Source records
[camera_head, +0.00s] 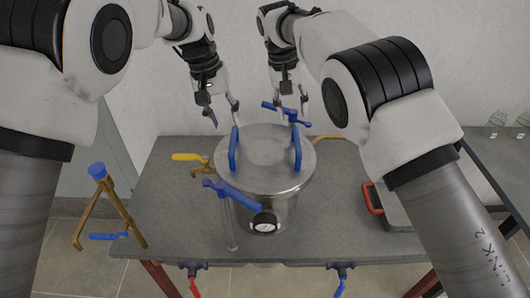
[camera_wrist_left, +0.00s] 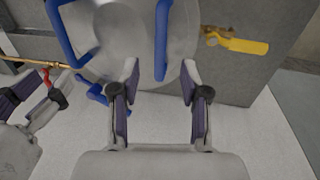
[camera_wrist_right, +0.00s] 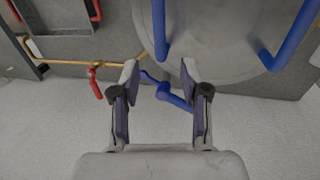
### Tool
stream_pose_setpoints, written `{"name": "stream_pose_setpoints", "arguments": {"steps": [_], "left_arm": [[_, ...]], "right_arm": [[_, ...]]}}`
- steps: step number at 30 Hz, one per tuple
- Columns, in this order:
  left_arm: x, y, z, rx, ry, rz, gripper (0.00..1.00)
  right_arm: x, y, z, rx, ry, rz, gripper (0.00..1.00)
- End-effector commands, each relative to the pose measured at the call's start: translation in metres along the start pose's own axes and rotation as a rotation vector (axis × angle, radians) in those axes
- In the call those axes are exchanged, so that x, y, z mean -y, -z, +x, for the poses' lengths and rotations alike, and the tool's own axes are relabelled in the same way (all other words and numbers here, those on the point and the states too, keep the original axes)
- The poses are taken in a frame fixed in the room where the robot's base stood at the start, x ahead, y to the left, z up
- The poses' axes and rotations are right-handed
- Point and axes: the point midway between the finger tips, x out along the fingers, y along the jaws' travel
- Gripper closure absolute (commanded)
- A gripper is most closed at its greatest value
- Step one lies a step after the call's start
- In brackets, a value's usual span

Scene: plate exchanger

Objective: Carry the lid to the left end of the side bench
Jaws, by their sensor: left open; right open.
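The round metal lid (camera_head: 265,158) sits on a steel vessel (camera_head: 285,205) on the grey table. It carries a left blue handle (camera_head: 234,150) and a right blue handle (camera_head: 297,148). My left gripper (camera_head: 221,112) is open and empty behind the left handle. In the left wrist view that handle (camera_wrist_left: 162,35) lines up between the open fingers (camera_wrist_left: 160,72). My right gripper (camera_head: 293,108) is open and empty behind the right handle. In the right wrist view that handle (camera_wrist_right: 160,30) lines up just ahead of its fingers (camera_wrist_right: 160,72).
A red-handled grey tray (camera_head: 395,210) lies on the table.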

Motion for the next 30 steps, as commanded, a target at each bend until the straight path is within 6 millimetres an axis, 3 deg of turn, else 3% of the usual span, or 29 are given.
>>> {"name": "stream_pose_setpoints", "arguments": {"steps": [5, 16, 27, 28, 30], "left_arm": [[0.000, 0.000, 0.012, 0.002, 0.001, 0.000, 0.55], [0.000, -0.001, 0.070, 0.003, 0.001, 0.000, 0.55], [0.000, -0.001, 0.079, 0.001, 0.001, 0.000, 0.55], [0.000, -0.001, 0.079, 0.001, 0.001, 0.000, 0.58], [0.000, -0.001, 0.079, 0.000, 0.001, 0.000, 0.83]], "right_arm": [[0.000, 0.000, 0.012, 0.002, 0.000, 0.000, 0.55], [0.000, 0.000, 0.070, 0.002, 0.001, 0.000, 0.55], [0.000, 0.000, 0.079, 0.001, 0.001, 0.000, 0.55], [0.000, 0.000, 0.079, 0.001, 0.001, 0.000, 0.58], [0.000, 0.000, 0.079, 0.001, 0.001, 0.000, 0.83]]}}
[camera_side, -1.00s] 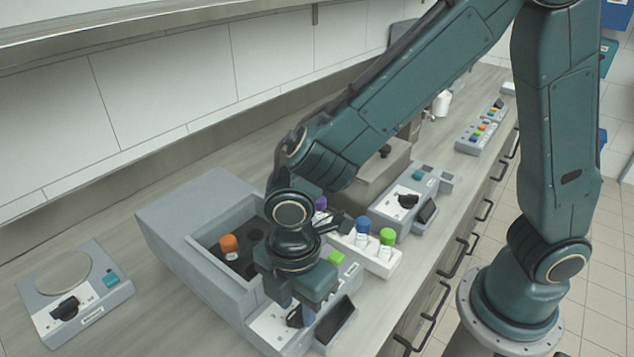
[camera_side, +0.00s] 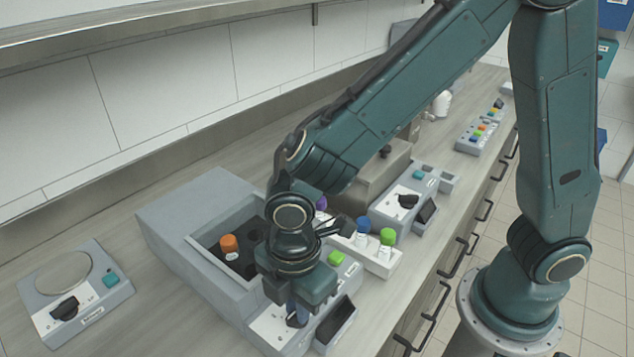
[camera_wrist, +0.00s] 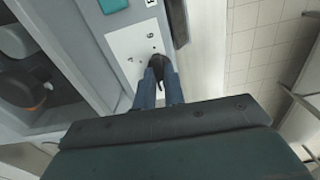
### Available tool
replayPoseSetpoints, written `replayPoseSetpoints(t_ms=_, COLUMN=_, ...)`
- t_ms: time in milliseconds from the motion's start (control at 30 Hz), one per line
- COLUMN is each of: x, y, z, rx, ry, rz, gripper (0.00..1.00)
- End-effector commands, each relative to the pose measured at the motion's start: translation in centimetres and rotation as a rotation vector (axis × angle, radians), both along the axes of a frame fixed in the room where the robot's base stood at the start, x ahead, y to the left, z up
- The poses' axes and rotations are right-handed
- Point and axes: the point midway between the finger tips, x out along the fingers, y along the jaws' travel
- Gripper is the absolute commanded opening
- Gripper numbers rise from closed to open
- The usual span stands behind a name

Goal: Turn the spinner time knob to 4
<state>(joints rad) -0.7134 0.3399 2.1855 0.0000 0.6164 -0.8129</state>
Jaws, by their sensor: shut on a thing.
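The spinner (camera_side: 170,207) is a large grey machine with an open well, in the middle of the counter. An orange-capped tube (camera_side: 229,246) stands in the well. On its white front panel (camera_wrist: 128,45) is the black time knob (camera_wrist: 157,62), with printed numbers around it that are too small to read surely. My gripper (camera_wrist: 160,84) points down over the panel, its two blue fingers shut on the knob's sides. In the side view my gripper (camera_side: 297,312) largely hides the knob. The knob's exact setting cannot be told.
A white rack (camera_side: 378,263) with blue- and green-capped tubes stands close to the right. Another device (camera_side: 412,205) with a black knob is behind it; a round-plated device (camera_side: 72,293) is at left.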

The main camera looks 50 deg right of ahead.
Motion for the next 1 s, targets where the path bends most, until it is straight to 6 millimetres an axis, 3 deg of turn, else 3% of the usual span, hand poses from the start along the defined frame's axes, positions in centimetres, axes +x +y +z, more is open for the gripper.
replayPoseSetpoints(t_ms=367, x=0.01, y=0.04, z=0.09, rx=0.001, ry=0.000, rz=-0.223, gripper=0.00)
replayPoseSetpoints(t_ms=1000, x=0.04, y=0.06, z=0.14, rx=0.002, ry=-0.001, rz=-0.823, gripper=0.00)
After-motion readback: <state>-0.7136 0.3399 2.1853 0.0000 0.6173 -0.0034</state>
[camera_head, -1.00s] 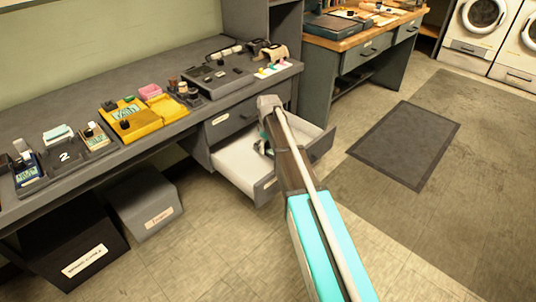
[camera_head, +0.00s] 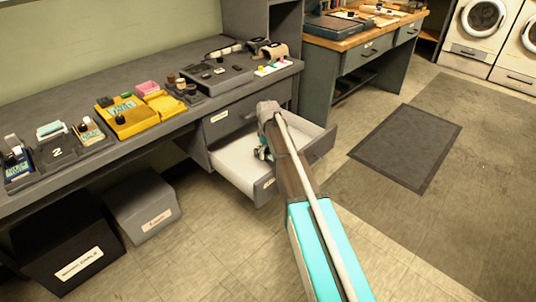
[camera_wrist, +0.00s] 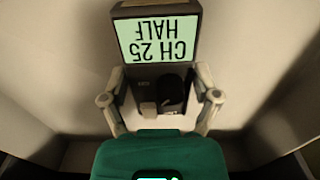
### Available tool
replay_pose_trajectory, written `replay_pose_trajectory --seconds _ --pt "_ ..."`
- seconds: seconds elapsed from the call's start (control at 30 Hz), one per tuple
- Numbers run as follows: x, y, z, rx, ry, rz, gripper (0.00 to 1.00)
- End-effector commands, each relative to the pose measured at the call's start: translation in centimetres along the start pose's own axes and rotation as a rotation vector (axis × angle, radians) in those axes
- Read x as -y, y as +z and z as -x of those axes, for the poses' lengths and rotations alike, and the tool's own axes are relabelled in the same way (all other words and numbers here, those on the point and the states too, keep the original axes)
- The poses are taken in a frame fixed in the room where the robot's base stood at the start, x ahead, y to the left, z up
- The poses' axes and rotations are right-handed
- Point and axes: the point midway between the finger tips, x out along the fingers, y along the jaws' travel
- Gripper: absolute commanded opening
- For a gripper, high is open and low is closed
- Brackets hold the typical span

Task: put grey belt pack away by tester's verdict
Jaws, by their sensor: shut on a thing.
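My gripper (camera_wrist: 160,104) is shut on the grey belt pack (camera_wrist: 155,72), with a finger on each side of it. The pack's lit screen reads "CH 25 HALF", upside down in the wrist view. In the head view my gripper (camera_head: 262,153) is down inside an open drawer (camera_head: 233,163) under the bench, and my arm hides the pack there. The pale drawer floor and walls surround the pack in the wrist view; I cannot tell whether the pack touches the floor.
A closed drawer (camera_head: 238,118) sits above the open one. A yellow device (camera_head: 126,117), other packs and a stand marked "2" (camera_head: 58,152) are on the bench (camera_head: 48,106). A grey bin (camera_head: 143,207) and a black bin (camera_head: 68,245) stand below.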

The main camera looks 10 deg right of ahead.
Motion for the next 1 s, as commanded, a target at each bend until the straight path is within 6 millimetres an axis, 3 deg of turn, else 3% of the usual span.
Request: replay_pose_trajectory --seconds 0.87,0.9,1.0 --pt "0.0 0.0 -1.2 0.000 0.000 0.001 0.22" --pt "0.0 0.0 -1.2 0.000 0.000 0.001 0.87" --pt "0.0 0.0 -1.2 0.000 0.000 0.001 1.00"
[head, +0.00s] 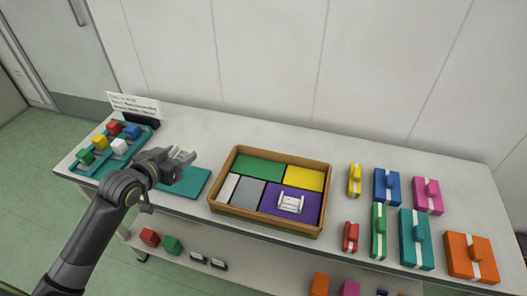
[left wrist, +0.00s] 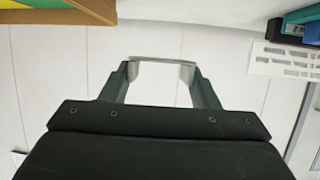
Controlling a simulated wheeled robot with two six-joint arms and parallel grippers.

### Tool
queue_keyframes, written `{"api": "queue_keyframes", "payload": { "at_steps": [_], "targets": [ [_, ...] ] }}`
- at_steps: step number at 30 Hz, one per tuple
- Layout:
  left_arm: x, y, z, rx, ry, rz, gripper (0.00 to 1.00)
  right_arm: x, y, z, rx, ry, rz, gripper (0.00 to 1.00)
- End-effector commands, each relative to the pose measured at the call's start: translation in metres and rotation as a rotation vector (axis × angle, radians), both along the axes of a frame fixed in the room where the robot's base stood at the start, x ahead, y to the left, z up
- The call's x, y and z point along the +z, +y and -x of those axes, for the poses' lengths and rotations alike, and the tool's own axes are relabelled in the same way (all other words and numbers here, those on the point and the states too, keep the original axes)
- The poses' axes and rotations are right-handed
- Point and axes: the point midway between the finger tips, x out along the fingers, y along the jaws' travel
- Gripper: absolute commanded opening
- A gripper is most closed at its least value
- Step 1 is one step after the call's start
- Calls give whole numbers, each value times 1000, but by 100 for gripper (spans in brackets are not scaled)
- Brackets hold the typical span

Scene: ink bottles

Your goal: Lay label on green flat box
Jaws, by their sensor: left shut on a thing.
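My left gripper (head: 184,155) is above the table, over the far edge of a teal mat, left of the wooden tray. It is shut on a thin pale label, which spans the fingertips in the left wrist view (left wrist: 163,60). The green flat box (head: 258,166) lies in the back left part of the tray, to the right of my gripper and apart from it. Its top looks bare. A similar white piece (head: 291,204) sits on the purple flat box (head: 313,209). My right gripper is not in view.
The wooden tray (head: 265,228) also holds yellow, grey and white boxes. The teal mat (head: 191,183) is bare where it shows. A rack (head: 88,165) with coloured blocks and a printed sign (head: 134,103) stand at left. Several banded, handled boxes stand at right, including an orange one (head: 470,257).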

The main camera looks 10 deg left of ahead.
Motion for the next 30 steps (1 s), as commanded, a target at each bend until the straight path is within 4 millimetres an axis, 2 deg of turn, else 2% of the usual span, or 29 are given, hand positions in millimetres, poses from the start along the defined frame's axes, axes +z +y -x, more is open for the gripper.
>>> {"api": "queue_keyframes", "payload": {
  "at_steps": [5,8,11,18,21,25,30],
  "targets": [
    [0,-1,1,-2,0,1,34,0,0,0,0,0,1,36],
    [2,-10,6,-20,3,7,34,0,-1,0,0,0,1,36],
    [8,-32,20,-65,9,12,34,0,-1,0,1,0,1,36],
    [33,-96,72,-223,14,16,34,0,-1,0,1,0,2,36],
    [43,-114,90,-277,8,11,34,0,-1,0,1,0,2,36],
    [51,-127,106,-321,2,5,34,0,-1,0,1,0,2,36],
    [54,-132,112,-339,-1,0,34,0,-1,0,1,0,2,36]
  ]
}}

* WHAT YOU WILL DO *
Exactly repeat the lines from the line with "- Gripper is the absolute commanded opening" to the line with "<state>(joints rad) -0.7134", including both, and output nothing else.

* WRITTEN RESPONSE *
- Gripper is the absolute commanded opening
- Gripper numbers rise from closed to open
- The usual span stands behind a name

Goal: Turn the spinner time knob to 4
<state>(joints rad) -0.7134 0.3399 2.1855 0.0000 0.6164 -0.8129</state>

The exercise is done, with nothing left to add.